Would you transcribe the whole listing exactly, minus its pictures?

▶ Listing:
# # #

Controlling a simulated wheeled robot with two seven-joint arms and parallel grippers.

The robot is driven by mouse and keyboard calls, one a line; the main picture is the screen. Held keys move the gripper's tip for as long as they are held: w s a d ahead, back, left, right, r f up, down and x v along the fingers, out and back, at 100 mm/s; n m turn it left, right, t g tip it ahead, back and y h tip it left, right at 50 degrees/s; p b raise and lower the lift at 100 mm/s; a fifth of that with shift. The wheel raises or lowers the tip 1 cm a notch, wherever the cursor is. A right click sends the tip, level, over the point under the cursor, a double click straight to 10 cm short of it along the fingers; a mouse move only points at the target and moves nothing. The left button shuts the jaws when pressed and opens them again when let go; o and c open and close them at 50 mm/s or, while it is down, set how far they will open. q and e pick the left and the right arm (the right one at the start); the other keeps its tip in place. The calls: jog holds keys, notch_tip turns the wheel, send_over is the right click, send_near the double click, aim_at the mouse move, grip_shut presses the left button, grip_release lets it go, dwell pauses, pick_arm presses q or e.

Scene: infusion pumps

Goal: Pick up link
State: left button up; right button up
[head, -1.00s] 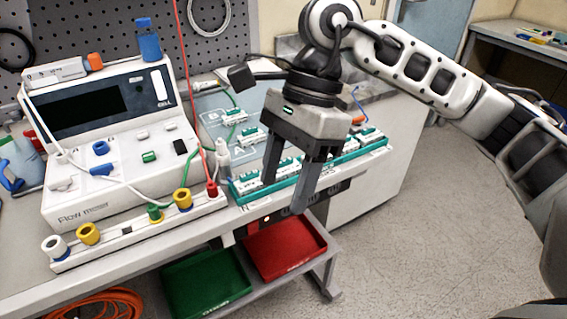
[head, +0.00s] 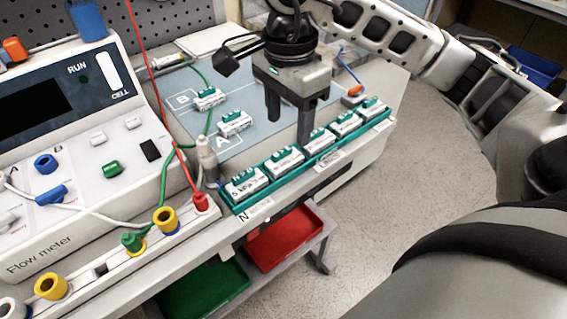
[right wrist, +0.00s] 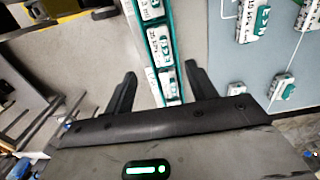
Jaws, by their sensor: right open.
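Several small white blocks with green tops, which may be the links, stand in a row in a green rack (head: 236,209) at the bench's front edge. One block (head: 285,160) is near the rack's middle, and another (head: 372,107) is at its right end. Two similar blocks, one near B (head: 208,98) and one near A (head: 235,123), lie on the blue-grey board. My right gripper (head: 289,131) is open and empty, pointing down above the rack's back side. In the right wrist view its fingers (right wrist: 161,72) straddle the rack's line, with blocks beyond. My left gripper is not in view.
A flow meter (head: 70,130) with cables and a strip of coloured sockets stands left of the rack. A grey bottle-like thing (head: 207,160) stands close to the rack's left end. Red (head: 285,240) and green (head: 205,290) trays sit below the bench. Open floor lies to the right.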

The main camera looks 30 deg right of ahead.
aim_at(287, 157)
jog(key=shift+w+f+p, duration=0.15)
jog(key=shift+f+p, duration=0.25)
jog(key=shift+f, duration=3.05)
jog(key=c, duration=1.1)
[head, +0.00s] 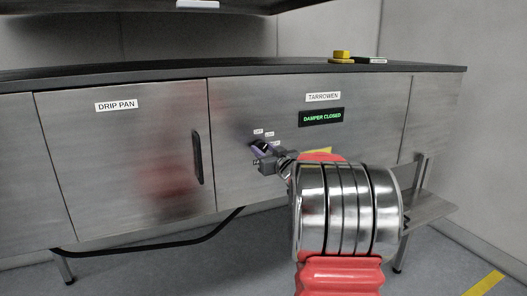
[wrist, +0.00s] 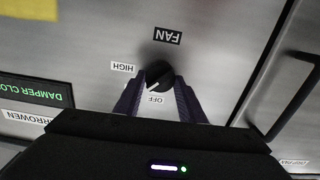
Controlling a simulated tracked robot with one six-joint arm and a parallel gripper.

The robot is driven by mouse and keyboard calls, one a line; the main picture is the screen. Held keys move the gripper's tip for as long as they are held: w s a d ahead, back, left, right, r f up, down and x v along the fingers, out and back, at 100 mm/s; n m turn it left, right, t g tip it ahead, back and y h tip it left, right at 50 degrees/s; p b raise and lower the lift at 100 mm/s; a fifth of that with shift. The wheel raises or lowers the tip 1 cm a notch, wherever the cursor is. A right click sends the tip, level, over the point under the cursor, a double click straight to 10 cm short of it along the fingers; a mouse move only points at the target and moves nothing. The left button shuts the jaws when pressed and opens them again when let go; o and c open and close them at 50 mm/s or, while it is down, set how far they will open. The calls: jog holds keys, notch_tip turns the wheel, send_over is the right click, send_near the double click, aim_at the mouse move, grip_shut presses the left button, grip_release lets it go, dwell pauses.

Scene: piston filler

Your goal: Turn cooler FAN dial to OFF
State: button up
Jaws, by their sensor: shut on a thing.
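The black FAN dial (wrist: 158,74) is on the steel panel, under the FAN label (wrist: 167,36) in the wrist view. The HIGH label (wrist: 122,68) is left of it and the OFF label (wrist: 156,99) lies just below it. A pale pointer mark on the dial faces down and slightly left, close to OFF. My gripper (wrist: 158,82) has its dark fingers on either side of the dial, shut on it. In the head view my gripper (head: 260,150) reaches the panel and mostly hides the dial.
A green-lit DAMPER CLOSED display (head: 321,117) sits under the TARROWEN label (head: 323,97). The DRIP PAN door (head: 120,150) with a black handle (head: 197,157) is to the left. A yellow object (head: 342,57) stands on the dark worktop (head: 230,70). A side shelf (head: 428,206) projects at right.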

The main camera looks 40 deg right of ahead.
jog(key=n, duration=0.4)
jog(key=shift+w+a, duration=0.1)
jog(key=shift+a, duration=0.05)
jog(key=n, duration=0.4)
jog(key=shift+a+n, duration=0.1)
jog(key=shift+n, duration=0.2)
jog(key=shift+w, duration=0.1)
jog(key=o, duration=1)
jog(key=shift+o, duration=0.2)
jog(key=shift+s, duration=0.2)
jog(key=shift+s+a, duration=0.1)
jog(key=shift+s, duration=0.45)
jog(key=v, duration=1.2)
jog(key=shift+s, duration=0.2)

# # #

▶ The reply:
Controlling a simulated wheeled robot with two seven-joint arms and parallel grippers.

The robot is driven by mouse and keyboard calls, one a line; the main picture is the screen. Held keys move the gripper's tip for as long as they are held: w s a d ahead, back, left, right, r f up, down and x v along the fingers, out and back, at 100 mm/s; n m turn it left, right, t g tip it ahead, back and y h tip it left, right at 50 degrees/s; p b raise and lower the lift at 100 mm/s; a fifth of that with shift. The wheel raises or lowers the tip 1 cm a notch, wherever the cursor is. A right click sends the tip, level, over the point under the cursor, a double click straight to 10 cm short of it along the fingers; a mouse move only points at the target and moves nothing. The left button shuts the jaws when pressed and opens them again when let go; o and c open and close them at 50 mm/s or, while it is down, set how far they will open. q and e pick the left and the right arm (the right one at the start); the other keeps its tip in place. The calls: jog holds keys, notch_tip turns the wheel, send_over is the right click, send_near the double click, aim_at the mouse move, grip_shut presses the left button, grip_release lets it go, dwell pauses, pick_arm presses q or e.

Scene: infusion pumps

Goal: Pick up link
State: left button up; right button up
[head, -1.00s] 
[head, +0.00s] 
[right wrist, +0.00s] 
Jaws, by their sensor: right open.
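Several small white blocks with green tops, which may be the links, stand in a row in a green rack (head: 236,209) at the bench's front edge. One block (head: 285,160) is near the rack's middle, and another (head: 372,107) is at its right end. Two similar blocks, one near B (head: 208,98) and one near A (head: 235,123), lie on the blue-grey board. My right gripper (head: 289,131) is open and empty, pointing down above the rack's back side. In the right wrist view its fingers (right wrist: 161,72) straddle the rack's line, with blocks beyond. My left gripper is not in view.
A flow meter (head: 70,130) with cables and a strip of coloured sockets stands left of the rack. A grey bottle-like thing (head: 207,160) stands close to the rack's left end. Red (head: 285,240) and green (head: 205,290) trays sit below the bench. Open floor lies to the right.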

The main camera looks 30 deg right of ahead.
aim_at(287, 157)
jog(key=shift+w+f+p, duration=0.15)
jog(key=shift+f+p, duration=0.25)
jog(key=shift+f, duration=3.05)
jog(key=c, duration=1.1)
[head, +0.00s] 
[wrist, +0.00s] 
Controlling a simulated tracked robot with one six-joint arm and a parallel gripper.

The robot is driven by mouse and keyboard calls, one a line; the main picture is the screen. Held keys move the gripper's tip for as long as they are held: w s a d ahead, back, left, right, r f up, down and x v along the fingers, out and back, at 100 mm/s; n m turn it left, right, t g tip it ahead, back and y h tip it left, right at 50 degrees/s; p b raise and lower the lift at 100 mm/s; a fifth of that with shift. The wheel raises or lowers the tip 1 cm a notch, wherever the cursor is. A right click sends the tip, level, over the point under the cursor, a double click straight to 10 cm short of it along the fingers; a mouse move only points at the target and moves nothing. The left button shuts the jaws when pressed and opens them again when let go; o and c open and close them at 50 mm/s or, while it is down, set how far they will open. The calls: jog holds keys, notch_tip turns the wheel, send_over is the right click, send_near the double click, aim_at the mouse move, grip_shut presses the left button, grip_release lets it go, dwell pauses.

Scene: piston filler

Your goal: Turn cooler FAN dial to OFF
State: button up
Jaws, by their sensor: shut on a thing.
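The black FAN dial (wrist: 158,74) is on the steel panel, under the FAN label (wrist: 167,36) in the wrist view. The HIGH label (wrist: 122,68) is left of it and the OFF label (wrist: 156,99) lies just below it. A pale pointer mark on the dial faces down and slightly left, close to OFF. My gripper (wrist: 158,82) has its dark fingers on either side of the dial, shut on it. In the head view my gripper (head: 260,150) reaches the panel and mostly hides the dial.
A green-lit DAMPER CLOSED display (head: 321,117) sits under the TARROWEN label (head: 323,97). The DRIP PAN door (head: 120,150) with a black handle (head: 197,157) is to the left. A yellow object (head: 342,57) stands on the dark worktop (head: 230,70). A side shelf (head: 428,206) projects at right.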

The main camera looks 40 deg right of ahead.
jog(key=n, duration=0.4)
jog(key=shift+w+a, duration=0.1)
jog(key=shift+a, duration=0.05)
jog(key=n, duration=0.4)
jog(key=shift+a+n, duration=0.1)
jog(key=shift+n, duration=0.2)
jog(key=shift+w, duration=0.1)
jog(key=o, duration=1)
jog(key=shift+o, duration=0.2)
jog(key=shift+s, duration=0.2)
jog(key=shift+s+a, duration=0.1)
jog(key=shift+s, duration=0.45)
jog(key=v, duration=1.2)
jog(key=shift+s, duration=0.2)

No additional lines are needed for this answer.